La longue haine des tondeurs du Yorkshire contre les machines

Un peu au nord des Midlands, dans la région du Yorkshire, c’est l’avancée du machinisme, et plus généralement la montée en puissance du capitalisme industriel, qui suscitait l’opposition de certains artisans et compagnons. Ici, c’étaient surtout les tondeurs de l’industrie lainière qui formaient les principaux contingents luddites. Ces ouvriers représentaient une élite dans l’industrie textile anglaise : le contrôle qu’ils détenaient sur le processus productif et leurs manières indépendantes en faisaient un groupe à part au sein du monde ouvrier. Outre le nettoyage, l’étirage et le repassage, l’essentiel du travail du tondeur consistait à lainer la surface de l’étoffe à l’aide de cardes et à la tondre à l’aide de lourds ciseaux à main (les « forces »). Ces tâches exigeaient à la fois une longue expérience et une grande adresse qui donnaient à ces travailleurs un statut privilégié et les plaçaient en position de force face aux maîtres [12]. Or, ce statut était remis en cause par l’apparition de nouveaux procédés mécaniques, comme la laineuse mécanique et surtout le nouveau métier à tondre automatique. Ici, c’est bien le spectre d’un changement technique lourd de menace pour leur mode de vie et leur identité qui devait pousser les ouvriers à se révolter.

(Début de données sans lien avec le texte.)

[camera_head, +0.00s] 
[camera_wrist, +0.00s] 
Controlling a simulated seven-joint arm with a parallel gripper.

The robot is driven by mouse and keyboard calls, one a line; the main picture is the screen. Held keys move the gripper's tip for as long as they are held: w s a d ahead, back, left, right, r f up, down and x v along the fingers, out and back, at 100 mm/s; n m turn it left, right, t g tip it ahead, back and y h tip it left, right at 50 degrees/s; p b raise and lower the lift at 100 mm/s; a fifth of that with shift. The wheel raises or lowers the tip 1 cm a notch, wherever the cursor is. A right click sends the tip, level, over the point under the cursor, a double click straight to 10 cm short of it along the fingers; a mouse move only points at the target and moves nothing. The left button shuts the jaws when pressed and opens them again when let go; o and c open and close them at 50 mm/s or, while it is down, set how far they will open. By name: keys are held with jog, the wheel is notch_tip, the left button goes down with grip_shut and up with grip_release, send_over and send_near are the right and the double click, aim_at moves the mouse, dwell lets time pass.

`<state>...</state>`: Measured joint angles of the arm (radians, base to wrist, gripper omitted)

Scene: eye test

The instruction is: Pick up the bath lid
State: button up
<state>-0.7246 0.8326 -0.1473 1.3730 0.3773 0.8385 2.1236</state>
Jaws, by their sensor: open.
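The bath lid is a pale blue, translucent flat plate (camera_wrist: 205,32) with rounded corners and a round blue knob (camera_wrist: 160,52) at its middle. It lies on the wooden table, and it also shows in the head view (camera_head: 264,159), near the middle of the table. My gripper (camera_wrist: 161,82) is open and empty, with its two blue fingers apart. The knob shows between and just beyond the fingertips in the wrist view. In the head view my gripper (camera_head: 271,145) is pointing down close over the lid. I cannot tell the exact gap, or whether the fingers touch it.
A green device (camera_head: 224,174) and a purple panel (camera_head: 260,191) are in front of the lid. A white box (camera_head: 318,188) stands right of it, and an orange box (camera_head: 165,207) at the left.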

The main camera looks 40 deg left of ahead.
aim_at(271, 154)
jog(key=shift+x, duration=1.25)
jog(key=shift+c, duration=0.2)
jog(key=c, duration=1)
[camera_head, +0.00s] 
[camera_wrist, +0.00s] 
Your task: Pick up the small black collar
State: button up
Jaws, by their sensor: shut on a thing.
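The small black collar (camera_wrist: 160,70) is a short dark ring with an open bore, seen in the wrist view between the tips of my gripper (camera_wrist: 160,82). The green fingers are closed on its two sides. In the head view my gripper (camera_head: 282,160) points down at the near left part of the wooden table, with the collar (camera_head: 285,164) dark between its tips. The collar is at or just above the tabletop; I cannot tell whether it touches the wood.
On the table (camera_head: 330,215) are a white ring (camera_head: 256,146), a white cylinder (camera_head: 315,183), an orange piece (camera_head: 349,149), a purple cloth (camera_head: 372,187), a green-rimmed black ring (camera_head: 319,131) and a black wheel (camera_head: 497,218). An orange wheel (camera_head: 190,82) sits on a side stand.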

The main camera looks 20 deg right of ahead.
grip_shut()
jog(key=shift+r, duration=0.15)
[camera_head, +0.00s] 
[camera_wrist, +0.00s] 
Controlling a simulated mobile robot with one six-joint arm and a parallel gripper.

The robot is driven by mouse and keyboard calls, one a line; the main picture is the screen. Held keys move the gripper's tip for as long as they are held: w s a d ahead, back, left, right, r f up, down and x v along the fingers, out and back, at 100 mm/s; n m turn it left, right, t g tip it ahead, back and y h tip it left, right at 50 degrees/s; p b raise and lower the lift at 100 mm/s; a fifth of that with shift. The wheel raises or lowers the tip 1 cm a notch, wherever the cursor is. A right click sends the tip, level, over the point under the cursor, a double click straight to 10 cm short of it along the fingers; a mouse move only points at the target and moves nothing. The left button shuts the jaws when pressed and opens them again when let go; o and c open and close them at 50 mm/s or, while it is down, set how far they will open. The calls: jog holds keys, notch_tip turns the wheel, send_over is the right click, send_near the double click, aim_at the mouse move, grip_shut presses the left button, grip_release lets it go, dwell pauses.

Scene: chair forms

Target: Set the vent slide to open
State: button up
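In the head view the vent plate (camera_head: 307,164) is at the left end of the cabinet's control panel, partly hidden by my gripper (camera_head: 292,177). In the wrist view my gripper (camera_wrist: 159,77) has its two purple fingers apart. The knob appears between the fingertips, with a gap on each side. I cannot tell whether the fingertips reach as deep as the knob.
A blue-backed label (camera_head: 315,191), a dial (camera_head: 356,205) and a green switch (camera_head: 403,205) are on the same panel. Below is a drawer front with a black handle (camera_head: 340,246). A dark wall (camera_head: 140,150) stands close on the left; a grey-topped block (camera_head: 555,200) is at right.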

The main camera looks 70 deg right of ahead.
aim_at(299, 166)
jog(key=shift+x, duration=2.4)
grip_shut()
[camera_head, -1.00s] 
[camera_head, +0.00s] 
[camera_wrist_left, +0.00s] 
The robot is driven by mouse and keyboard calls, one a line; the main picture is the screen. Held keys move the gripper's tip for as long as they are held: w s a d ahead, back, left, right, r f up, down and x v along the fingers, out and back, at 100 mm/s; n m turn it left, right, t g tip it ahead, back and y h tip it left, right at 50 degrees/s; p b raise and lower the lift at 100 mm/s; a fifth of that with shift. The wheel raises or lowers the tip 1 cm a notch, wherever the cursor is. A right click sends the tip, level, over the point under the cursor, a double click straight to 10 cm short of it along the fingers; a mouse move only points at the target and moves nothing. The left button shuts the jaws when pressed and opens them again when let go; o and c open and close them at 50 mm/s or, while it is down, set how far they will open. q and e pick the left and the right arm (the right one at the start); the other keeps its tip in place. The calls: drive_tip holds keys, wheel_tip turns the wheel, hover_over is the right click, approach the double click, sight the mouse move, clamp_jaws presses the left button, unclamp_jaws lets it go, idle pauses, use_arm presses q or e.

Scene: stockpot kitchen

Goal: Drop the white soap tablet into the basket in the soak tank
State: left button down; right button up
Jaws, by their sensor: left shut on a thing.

L’apogée des troubles est atteint en avril 1812. Le 9 avril, la vaste manufacture de drap de Joseph Foster, située près de Wakefield, est mise à sac et incendiée par un contingent de quelque 300 luddites. Dans la nuit du 11 au 12 avril, une troupe de 150 ouvriers attaque l’usine de Cartwright située à Rawfolds. L’industriel, également capitaine de la milice locale, avait pris soin de fortifier son établissement et deux luddites sont tués par les défenseurs de l’usine. La nouvelle de leur mort se répand rapidement dans le nord du pays et leurs funérailles à Halifax et Huddersfield sont l’occasion de larges démonstrations populaires de soutien à la cause luddite. L’action des tondeurs se radicalise et culmine avec l’assassinat de William Horsfall, le 28 avril 1812, sur le marché de Huddersfield. Horsfall était l’un des pionniers de la mécanisation du travail de la laine dans le Yorkshire et sa haine contre les luddites était devenue proverbiale [13].

Après ces événements, les bris de machines perdent en intensité dans le Yorkshire. Des renforts importants sont envoyés pour surveiller les districts lainiers et la répression se durcit. À partir du mois de mai, en effet, le luddisme connaît une inflexion sensible : les revendications industrielles contre les machines semblent céder la place à des préparatifs révolutionnaires de plus grande ampleur [14]. Enraciné initialement dans la longue haine des tondeurs contre les machines, le luddisme du Yorkshire acquit progressivement une radicalité que l’on retrouve également dans la troisième région affectée par les troubles, le Lancashire.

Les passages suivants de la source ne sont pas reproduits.